Submitted on 11/25/05, 11:44 AM
One of the major reasons to consider the purchase of a multimedia player is its ability to upscale a standard DVD signal to match the higher resolution capability of your plasma or LCD television set. Connecting a traditional DVD player without such upscaling options will simply leave you disappointed with the video displayed on your large screen set.
In it simplest sense, video upscaling is the process of converting one picture size to another. However, that conversion does not take place without the proper technological adjustments.
To fully grasp the concept, let's get a little technical. But let's also keep the idea relatively simple. First, a standard DVD player has a normal video output resolution of 720 by 480. These two numbers refer to the number of pixels, or colored dots, appearing on the screen.
Horizontally, 720 pixels will appear across the screen while vertically 480 pixels will appear down the screen. These two factors essentially produce an array that produces 480 horizontal lines of pixels on the television screen.
Second, that standard DVD player will come with one of two display options. One format is to display alternate lines, first displaying all of the even numbered horizontal lines, followed by a display of all the odd number lines, in an alternate fashion. A second method is to provide pixels in horizontal lines that are displayed progressively, or one line followed by another buy another in a consecutive pattern.
In either case, the pixel movement is so fast that the naked eye blends these rows into the image we digest on the screen.
Now, those 480 lines will appear very different depending on the capability of your television set, particularly if the set is a plasma or an LCD television. Viewing those 480 lines on a 19' screen will not call attention to the divisions between rows but as you move upwards to larger and larger screens, unless you have some sort of process to fill in the gaps being created, you are taking a set number of lines/pixels and attempting to use them to fill a space that is much larger. Without filling those gaps, the same picture creates an image that is of far lower quality on the large screen set.
Here's where the concept of the multimedia player comes to the forefront For example, with the new MviX MV -4000U multimedia player you have the ability to upscale the view to match the higher quality capability of a plasma or LCD set. The 4000U model has two such upscale options, a 1920 by 1080i array and a 1280 by 720p, each available to match the capability options of your large screen television.
The 1920 by 1080i delineation is just as you would expect, 1920 pixels horizontally and 1080 pixels vertically. Therefore this device will produce more than double the number of horizontal rows produced by a standard DVD Player.
The 1280 by 720p provides only 720 horizontal lines but is still a key aspect of the upscaling concept. The small letter i in the 1920 by 1080i refers to the alternating horizontal line format while the small letter p in the 1280 by 720p refers to the progressive line display. Because the progressive display option gives a smoother picture, to the average viewer there is no discernible difference between the 720p line format and the 1080i.

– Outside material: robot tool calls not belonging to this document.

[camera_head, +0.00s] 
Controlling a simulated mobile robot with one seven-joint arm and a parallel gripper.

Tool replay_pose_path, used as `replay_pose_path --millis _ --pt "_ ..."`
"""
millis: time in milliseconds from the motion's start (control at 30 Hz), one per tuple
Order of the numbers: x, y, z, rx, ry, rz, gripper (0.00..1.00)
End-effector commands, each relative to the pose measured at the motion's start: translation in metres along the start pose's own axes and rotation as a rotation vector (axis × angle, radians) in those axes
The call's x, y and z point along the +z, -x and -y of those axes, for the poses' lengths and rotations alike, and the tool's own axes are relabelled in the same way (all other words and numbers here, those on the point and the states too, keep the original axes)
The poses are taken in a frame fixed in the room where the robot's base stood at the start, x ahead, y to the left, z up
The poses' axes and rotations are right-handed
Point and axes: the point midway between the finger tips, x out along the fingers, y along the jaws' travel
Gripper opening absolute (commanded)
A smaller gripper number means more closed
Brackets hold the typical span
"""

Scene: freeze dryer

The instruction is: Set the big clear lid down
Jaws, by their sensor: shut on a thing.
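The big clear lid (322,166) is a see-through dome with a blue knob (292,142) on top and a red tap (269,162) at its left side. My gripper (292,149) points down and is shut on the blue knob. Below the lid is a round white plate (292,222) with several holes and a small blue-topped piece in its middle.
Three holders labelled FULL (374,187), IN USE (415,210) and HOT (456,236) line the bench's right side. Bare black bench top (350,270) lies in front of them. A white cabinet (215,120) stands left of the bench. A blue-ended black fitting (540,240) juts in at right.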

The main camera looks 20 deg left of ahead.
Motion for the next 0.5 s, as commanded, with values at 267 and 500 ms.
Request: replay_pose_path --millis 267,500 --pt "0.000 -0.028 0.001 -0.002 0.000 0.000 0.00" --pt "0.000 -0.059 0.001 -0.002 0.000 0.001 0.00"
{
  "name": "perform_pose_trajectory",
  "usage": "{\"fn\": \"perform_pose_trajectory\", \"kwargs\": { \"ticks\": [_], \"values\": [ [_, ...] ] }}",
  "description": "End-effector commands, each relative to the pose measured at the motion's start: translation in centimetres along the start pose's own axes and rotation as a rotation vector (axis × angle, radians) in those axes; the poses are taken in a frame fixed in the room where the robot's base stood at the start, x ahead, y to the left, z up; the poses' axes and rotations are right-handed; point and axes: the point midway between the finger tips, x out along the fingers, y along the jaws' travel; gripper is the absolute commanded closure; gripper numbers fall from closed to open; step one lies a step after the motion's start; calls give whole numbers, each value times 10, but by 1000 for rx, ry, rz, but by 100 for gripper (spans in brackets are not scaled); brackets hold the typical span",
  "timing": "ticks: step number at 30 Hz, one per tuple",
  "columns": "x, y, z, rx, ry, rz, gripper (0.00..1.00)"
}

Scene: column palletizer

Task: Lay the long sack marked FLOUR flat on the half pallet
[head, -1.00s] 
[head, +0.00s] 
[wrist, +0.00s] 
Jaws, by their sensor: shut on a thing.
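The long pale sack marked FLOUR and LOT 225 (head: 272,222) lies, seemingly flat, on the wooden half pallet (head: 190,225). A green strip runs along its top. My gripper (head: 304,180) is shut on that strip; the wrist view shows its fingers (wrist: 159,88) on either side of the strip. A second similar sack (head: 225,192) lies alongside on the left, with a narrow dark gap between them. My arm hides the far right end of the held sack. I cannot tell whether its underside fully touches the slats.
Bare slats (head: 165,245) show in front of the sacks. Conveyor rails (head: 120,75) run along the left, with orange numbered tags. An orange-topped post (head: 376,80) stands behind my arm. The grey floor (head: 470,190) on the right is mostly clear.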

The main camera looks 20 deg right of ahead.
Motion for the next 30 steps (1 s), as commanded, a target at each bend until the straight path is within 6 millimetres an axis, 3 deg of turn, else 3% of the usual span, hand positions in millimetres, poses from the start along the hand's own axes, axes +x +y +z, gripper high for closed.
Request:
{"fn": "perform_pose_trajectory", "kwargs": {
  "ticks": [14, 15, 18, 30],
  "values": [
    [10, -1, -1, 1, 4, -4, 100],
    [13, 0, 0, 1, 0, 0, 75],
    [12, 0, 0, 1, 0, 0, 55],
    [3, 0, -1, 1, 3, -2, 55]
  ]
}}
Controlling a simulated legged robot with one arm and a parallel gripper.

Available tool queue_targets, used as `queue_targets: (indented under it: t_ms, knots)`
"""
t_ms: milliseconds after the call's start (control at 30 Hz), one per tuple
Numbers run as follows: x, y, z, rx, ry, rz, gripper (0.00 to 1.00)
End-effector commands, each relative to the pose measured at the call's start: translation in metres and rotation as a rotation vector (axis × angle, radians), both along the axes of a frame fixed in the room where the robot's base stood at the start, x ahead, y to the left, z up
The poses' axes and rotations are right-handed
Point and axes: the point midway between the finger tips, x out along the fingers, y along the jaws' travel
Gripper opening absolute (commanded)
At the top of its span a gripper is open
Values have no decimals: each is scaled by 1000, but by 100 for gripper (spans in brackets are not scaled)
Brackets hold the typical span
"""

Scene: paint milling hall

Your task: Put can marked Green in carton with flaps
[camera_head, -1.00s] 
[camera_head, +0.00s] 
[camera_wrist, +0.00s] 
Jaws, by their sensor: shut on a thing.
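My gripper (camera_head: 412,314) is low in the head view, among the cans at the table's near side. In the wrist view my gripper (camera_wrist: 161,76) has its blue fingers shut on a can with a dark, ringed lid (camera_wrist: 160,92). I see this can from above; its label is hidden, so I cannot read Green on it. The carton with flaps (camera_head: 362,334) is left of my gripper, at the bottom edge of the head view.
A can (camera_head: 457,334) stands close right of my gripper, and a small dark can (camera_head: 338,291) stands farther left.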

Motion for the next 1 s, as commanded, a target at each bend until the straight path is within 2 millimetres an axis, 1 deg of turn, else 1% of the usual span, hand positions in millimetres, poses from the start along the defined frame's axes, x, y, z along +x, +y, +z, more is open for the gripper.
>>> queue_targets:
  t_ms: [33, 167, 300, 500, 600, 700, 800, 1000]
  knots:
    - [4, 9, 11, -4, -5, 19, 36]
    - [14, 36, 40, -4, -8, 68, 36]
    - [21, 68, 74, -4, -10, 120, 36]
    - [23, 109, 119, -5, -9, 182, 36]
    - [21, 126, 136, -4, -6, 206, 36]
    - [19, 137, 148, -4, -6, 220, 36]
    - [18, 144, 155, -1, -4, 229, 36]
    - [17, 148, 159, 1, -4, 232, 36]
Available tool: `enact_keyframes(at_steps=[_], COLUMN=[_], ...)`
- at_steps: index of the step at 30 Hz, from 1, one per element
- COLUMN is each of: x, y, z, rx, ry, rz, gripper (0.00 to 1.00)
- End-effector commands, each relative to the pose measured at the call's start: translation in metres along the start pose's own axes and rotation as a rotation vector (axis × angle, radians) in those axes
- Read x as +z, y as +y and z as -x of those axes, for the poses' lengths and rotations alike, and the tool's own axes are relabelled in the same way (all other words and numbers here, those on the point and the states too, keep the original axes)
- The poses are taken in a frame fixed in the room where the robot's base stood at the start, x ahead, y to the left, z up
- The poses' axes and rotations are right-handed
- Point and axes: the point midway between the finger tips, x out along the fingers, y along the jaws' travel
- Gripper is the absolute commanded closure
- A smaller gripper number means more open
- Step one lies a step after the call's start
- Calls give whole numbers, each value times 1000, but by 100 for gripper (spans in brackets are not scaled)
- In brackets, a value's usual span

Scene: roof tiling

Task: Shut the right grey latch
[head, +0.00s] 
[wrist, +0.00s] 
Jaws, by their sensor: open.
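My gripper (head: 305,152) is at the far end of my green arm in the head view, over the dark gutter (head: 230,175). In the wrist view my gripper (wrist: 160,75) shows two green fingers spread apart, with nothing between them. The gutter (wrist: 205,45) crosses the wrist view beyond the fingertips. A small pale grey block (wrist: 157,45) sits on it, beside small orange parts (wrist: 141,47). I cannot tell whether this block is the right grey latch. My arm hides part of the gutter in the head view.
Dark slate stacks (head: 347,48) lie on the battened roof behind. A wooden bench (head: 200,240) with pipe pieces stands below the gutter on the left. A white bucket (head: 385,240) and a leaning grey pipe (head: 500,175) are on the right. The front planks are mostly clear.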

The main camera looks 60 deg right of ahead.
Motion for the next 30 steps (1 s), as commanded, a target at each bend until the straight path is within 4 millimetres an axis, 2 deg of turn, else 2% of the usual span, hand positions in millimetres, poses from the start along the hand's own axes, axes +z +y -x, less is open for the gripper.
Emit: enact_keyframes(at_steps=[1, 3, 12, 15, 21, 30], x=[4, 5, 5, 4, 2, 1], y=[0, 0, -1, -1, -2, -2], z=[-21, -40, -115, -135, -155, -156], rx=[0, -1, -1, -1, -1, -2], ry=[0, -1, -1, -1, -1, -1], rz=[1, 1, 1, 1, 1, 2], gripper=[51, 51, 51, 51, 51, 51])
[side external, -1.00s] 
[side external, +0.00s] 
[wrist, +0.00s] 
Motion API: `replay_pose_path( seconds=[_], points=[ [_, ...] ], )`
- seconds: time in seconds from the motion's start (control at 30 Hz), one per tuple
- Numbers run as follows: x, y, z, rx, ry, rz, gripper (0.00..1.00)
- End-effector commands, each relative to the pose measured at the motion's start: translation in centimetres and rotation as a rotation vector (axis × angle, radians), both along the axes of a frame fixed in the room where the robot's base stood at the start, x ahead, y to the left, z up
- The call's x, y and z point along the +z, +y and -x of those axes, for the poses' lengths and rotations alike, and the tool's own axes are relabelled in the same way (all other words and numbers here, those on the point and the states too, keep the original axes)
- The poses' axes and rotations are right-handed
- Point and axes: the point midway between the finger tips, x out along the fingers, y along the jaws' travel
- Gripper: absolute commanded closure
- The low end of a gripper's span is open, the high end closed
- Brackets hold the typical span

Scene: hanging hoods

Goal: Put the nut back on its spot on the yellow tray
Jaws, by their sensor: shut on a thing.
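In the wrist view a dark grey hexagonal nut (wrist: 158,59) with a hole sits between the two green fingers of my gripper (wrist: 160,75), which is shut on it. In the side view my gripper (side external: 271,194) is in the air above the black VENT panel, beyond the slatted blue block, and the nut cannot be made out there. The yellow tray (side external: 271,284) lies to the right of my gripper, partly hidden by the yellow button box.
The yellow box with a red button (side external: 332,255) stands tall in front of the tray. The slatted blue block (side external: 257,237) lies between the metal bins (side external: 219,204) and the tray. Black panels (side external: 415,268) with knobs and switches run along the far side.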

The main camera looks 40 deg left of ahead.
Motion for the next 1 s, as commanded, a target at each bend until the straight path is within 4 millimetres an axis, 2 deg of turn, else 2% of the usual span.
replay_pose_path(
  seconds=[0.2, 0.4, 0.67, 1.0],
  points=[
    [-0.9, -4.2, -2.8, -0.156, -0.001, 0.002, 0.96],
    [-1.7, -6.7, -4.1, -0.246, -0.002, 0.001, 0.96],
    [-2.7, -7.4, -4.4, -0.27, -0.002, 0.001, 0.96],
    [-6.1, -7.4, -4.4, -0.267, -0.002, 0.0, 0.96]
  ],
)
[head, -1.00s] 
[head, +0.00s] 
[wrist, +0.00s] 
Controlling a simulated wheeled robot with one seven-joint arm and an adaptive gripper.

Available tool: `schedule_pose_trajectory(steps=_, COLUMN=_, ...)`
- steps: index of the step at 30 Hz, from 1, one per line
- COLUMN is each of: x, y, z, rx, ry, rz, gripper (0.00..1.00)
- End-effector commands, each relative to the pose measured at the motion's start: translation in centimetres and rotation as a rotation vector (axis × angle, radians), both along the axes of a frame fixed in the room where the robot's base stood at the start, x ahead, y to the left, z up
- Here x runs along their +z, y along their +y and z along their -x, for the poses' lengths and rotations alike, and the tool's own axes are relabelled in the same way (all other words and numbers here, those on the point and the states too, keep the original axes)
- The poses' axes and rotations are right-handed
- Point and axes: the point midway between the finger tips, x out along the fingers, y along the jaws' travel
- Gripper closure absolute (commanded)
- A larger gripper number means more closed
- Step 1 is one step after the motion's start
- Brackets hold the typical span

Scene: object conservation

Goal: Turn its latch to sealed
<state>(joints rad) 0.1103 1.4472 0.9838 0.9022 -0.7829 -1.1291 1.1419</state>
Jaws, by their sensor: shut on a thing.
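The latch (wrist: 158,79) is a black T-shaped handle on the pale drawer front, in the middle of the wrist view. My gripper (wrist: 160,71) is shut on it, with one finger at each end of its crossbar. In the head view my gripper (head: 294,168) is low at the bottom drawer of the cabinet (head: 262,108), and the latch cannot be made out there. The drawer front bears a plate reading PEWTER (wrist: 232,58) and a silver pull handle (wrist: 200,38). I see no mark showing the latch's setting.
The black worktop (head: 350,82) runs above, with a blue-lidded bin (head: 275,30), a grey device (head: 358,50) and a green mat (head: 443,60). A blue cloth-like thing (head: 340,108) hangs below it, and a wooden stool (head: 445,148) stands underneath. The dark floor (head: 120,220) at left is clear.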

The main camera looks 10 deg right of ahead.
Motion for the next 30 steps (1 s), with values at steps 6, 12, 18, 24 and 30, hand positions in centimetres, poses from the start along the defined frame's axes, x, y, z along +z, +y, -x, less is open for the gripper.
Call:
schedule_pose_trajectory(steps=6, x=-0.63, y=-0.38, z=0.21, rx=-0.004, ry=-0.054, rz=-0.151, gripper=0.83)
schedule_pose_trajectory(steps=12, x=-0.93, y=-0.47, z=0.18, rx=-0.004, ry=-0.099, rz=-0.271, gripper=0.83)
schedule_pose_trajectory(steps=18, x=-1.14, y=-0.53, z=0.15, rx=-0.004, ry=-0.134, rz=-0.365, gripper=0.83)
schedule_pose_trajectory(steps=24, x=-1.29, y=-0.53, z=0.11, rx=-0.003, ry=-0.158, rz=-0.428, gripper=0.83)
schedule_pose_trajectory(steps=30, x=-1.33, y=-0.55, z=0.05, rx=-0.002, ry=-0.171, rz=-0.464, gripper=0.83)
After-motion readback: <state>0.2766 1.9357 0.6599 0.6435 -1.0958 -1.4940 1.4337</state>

Once again, in it simplest sense, video upscaling is the process of converting one picture size to another. And, without the proper technology, the image that gets created to fill a larger resolution display will produce a lower quality picture than the same picture on a smaller screen.
This video upscaling concept works best on fixed pixel displays, the basic technology in use in LCD or Plasma sets. Of course, the upgrade should match the native pixel display of your television set in order to maximize the set's capabilities.
Using such a device on the standard CRT or Projection sets may not produce the same results. In addition, if your television has a native display resolution other than 720p or 1080i, the TV's video processor will rescale the incoming signal to its own specification.
So double check that resolution. Then get a multimedia player with video -upscaling at 720p or 1080i to produce video output that more closely matches the capabilities of today's HDTVs. The upscaling process will produce greater picture consistency as well as enhanced detail, getting you as close to high definition as is electronically possible.